Answer
See below
Work Step by Step
We are given that $y'+3y=f(t)$
and $y(0)=1$
We take the Laplace transform of both sides of the differential
equation to obtain:
$[sY(s)-y(0)]+3Y(s)=\frac{1}{s}-\frac{e^{-s}}{s}$
Substituting in the given initial values and rearranging terms yields
$Y(s)(s+3)-1=\frac{1-e^{-s}}{s}\\
Y(s)(s+3)=\frac{1-e^{-s}}{s}+1$
Thus, we have solved for the Laplace transform of $y(t)$. To find y itself, we must take the inverse Laplace transform.
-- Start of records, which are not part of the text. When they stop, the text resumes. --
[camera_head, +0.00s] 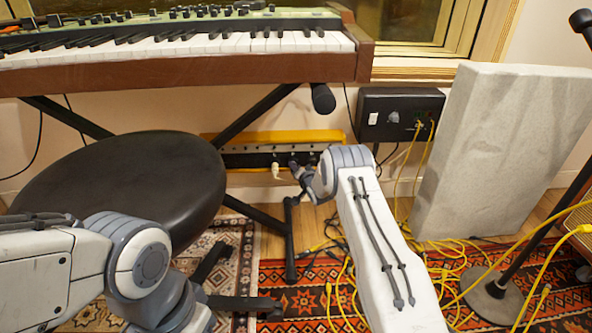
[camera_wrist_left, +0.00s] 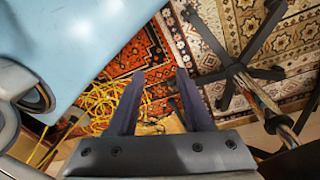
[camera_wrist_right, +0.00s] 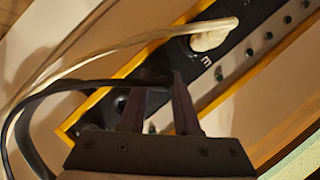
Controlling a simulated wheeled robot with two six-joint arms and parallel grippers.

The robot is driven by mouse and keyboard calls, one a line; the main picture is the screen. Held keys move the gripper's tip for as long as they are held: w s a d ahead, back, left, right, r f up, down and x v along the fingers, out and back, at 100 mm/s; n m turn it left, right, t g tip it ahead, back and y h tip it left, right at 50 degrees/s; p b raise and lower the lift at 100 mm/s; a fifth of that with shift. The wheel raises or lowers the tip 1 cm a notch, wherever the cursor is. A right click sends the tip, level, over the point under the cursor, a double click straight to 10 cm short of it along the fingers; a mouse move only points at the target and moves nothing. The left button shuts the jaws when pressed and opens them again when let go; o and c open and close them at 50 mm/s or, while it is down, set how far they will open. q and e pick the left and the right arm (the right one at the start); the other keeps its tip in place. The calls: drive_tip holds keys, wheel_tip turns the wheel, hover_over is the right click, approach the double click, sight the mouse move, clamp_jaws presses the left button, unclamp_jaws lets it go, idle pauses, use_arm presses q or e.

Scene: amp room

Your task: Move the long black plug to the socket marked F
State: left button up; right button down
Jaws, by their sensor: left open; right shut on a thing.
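My right gripper (camera_head: 296,166) is at the front of a black socket strip (camera_head: 240,160) low on the wall. In the right wrist view my right gripper (camera_wrist_right: 158,82) is shut on a black plug (camera_wrist_right: 154,76), mostly hidden between the fingers; its black cord (camera_wrist_right: 62,87) curves off left. The plug is at the strip (camera_wrist_right: 228,52), but I cannot tell whether it is seated. A letter E shows on the strip; I cannot read an F. A white plug (camera_wrist_right: 212,38) sits in the strip near the E. My left gripper (camera_wrist_left: 160,75) is open and empty above the rug.
A yellow frame (camera_head: 325,135) surrounds the strip. A black stool (camera_head: 140,185) and keyboard stand legs are left of it. A black wall box (camera_head: 398,113), a grey panel (camera_head: 500,150) and yellow cables (camera_head: 450,270) are to the right. The keyboard (camera_head: 180,50) overhangs above.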

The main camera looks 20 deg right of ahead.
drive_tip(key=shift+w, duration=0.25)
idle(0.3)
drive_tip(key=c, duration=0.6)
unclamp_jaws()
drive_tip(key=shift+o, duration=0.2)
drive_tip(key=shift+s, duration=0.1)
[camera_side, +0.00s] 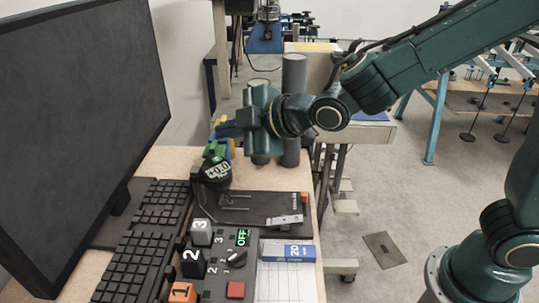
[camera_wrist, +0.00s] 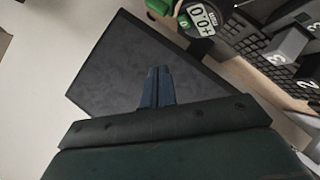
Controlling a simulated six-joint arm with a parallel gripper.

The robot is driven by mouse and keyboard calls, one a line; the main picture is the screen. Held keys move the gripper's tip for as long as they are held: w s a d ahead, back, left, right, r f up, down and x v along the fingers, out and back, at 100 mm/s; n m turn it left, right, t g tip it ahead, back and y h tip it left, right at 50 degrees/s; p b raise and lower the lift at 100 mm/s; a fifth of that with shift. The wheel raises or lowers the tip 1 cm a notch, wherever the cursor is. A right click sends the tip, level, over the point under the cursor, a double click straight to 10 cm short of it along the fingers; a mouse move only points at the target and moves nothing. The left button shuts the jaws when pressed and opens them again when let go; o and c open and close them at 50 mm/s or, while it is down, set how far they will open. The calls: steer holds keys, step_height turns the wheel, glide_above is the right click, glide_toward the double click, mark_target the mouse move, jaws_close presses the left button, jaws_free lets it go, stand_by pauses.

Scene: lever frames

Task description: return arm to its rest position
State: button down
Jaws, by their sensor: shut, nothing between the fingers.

We first decompose the right-hand side into partial fractions to obtain:
$Y(s)=\frac{1}{s(s+3)}+\frac{1}{s+3}-\frac{e^{-s}}{s(s+3)}\\
=\frac{1}{3}(\frac{1}{s}-\frac{1}{s+3})+\frac{1}{s+3}-\frac{e^{-s}}{3}(\frac{1}{s}-\frac{1}{s+3})$
Now,$f(t)= L^{-1}[\frac{1}{3}(\frac{1}{s}-\frac{1}{s+3})+\frac{1}{s+3}-\frac{e^{-s}}{3}(\frac{1}{s}-\frac{1}{s+3})]\\
=\frac{1}{3}(1-e^{-3t}-u_1(t)+e^{-3(t-1)}u_1(t))+e^{-3t}$